--- Start LISTING ---

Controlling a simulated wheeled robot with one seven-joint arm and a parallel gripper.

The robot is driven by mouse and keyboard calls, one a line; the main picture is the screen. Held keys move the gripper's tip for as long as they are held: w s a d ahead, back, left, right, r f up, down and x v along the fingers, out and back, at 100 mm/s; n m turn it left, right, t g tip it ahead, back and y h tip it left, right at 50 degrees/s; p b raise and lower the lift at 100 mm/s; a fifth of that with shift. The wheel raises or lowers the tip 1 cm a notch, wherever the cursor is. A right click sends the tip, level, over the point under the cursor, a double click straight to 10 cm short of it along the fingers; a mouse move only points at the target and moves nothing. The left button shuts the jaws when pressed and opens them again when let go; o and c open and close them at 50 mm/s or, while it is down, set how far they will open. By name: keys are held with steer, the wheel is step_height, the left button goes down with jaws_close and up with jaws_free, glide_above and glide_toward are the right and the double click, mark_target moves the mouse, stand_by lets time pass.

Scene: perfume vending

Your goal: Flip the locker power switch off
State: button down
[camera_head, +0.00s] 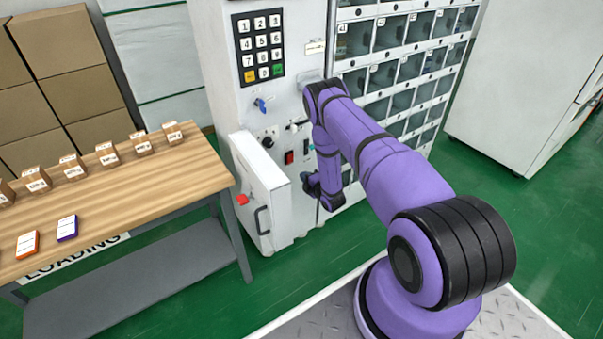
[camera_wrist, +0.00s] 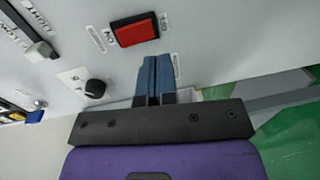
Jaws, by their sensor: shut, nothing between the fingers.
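A keypad (camera_head: 258,46) is above. An open white door (camera_head: 262,190) juts out at the left. A wooden table (camera_head: 120,200) with small boxes stands further left.

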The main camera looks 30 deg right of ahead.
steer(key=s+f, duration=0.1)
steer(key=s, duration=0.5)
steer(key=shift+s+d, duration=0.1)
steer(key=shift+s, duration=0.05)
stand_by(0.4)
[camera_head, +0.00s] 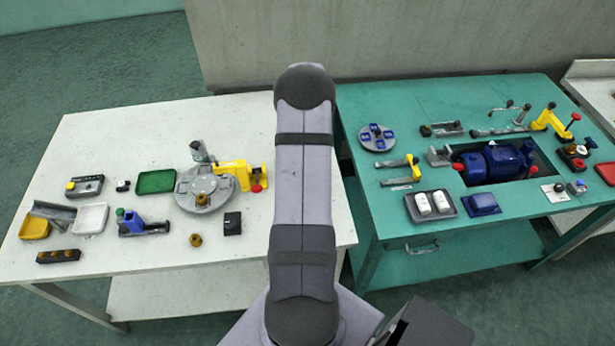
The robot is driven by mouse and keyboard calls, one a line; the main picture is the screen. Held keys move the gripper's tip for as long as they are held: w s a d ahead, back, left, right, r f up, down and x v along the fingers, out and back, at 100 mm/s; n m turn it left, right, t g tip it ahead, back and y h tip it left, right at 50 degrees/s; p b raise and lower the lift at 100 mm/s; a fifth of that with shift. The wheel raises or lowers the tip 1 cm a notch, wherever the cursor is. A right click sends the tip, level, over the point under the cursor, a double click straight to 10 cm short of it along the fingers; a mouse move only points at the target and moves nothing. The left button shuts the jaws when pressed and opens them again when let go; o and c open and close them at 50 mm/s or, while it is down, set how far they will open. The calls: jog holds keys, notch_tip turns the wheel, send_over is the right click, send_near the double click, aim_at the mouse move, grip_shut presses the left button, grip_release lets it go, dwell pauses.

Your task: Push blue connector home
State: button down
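I cannot tell for sure which part is the blue connector. A small blue-and-grey part (577,187) sits at the right of the green table, beside a white plate with a small knob (555,192); it is too small to tell whether it is seated in anything. A large blue motor or pump (492,162) lies in a dark recess of the same table. A blue fixture with a green knob (132,223) stands on the white table. My arm rises through the middle of the picture, and my gripper is not visible.
The white table (95,135) holds a round grey fixture (203,190), a yellow clamp (240,175), and trays. The green table (400,110) holds a disc with blue pads (377,137), a tray with white parts (431,204), and a yellow clamp (550,120). A gap separates the tables.

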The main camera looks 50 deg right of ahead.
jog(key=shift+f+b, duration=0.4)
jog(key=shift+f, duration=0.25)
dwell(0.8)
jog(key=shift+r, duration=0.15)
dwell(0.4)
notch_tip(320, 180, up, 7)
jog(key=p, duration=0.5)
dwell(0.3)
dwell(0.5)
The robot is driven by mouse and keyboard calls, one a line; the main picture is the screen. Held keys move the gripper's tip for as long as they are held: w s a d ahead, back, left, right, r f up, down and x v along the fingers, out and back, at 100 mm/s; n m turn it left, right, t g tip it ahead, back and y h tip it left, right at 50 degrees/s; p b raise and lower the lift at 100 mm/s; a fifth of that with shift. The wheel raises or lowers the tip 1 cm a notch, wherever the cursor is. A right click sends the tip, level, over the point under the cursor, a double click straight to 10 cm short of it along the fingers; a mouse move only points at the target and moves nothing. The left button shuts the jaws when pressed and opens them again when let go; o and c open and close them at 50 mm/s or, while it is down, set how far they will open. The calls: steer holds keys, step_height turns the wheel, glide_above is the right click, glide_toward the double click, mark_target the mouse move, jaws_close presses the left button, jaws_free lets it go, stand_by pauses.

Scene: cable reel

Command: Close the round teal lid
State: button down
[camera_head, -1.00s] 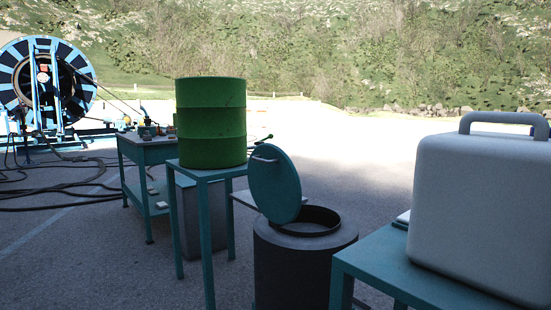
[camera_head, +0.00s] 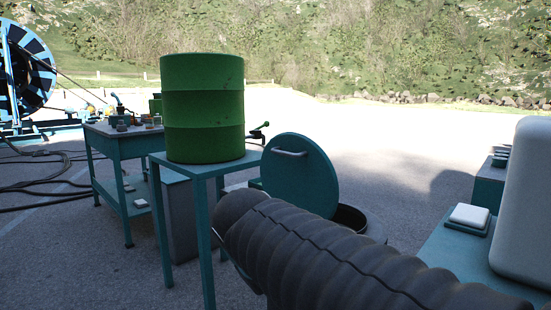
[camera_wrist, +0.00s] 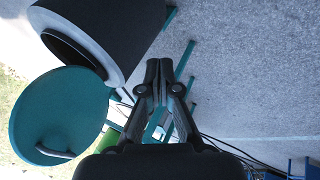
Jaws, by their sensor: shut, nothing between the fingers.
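The round teal lid (camera_head: 300,174) stands open, tilted up at the left side of the dark round bin (camera_head: 374,222). A pale bar handle shows on its face. My ribbed dark arm covers much of the bin in the head view, and my gripper is hidden there. In the wrist view the lid (camera_wrist: 62,112) is at the left, with the bin (camera_wrist: 118,28) and its open mouth above it. My gripper (camera_wrist: 159,66) is shut and empty, to the right of the lid and apart from it in the picture.
A green drum (camera_head: 203,108) stands on a teal table (camera_head: 185,165) just left of the lid. A white case (camera_head: 527,205) and a small white block (camera_head: 469,215) sit on a teal table at the right. A workbench (camera_head: 125,136) is further left. Open paving lies behind.

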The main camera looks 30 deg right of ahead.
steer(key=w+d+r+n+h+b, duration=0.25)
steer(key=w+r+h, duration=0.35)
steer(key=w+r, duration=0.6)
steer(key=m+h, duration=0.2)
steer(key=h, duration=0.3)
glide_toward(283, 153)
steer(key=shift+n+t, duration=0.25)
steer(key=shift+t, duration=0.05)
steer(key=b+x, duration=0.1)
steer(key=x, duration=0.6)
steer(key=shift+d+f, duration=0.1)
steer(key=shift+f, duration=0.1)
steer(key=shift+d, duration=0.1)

--- End LISTING ---

• **AIM**:
List each line of the entries that holds the string "Your".

• **TASK RESPONSE**:
Your goal: Flip the locker power switch off
Your task: Push blue connector home

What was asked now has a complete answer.